Show each line that has the string "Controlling" in it.

--- begin ---

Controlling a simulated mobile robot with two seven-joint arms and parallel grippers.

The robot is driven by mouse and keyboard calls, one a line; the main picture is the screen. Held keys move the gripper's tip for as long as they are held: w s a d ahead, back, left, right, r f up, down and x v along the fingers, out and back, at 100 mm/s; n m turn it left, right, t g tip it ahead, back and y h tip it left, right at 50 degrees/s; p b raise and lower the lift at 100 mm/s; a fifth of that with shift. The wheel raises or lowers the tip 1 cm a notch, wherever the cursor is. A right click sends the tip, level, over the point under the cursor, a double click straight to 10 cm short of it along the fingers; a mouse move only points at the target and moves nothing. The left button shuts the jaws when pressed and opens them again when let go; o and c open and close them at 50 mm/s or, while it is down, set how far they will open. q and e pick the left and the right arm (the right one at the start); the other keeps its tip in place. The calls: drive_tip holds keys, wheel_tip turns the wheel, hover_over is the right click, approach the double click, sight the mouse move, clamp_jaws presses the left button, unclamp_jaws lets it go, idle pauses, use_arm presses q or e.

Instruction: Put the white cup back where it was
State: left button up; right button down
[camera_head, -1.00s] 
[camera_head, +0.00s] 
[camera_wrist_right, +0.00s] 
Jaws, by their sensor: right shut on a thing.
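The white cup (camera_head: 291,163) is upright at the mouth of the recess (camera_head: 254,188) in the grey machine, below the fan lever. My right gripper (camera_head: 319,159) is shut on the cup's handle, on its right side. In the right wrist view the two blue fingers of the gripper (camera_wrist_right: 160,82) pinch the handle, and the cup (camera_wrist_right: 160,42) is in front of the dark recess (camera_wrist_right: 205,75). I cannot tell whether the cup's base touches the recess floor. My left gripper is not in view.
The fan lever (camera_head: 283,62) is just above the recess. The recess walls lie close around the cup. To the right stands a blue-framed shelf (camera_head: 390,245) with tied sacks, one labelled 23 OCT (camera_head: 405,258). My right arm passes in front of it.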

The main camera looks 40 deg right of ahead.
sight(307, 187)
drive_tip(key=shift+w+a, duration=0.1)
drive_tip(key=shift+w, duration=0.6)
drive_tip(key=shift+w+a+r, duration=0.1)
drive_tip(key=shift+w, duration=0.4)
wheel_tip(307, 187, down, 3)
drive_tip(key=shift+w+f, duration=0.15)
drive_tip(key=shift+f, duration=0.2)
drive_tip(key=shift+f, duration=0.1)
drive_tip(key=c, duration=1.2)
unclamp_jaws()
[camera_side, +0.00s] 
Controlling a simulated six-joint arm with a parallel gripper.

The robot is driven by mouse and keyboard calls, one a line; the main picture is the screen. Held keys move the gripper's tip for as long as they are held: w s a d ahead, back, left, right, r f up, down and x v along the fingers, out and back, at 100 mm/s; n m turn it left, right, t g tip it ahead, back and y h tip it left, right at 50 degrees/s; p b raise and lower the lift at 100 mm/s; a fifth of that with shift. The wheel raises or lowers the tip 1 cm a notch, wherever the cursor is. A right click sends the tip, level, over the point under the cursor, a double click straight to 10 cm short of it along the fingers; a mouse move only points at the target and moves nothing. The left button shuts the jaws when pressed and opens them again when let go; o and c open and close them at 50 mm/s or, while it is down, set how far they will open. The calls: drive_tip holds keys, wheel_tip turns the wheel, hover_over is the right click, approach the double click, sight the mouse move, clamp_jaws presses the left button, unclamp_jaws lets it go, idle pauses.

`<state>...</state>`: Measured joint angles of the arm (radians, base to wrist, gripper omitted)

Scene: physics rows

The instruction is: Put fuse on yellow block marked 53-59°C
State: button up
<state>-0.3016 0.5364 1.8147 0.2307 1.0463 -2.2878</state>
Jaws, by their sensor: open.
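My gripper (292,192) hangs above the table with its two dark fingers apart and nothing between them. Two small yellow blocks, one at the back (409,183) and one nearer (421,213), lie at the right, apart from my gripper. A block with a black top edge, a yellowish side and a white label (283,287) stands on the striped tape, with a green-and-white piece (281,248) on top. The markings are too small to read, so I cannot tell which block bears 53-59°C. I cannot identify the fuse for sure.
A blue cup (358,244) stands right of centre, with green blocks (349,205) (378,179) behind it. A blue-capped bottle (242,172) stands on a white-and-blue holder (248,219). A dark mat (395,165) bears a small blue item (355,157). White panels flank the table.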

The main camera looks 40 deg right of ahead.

--- end ---

Exercise output:
Controlling a simulated mobile robot with two seven-joint arms and parallel grippers.
Controlling a simulated six-joint arm with a parallel gripper.

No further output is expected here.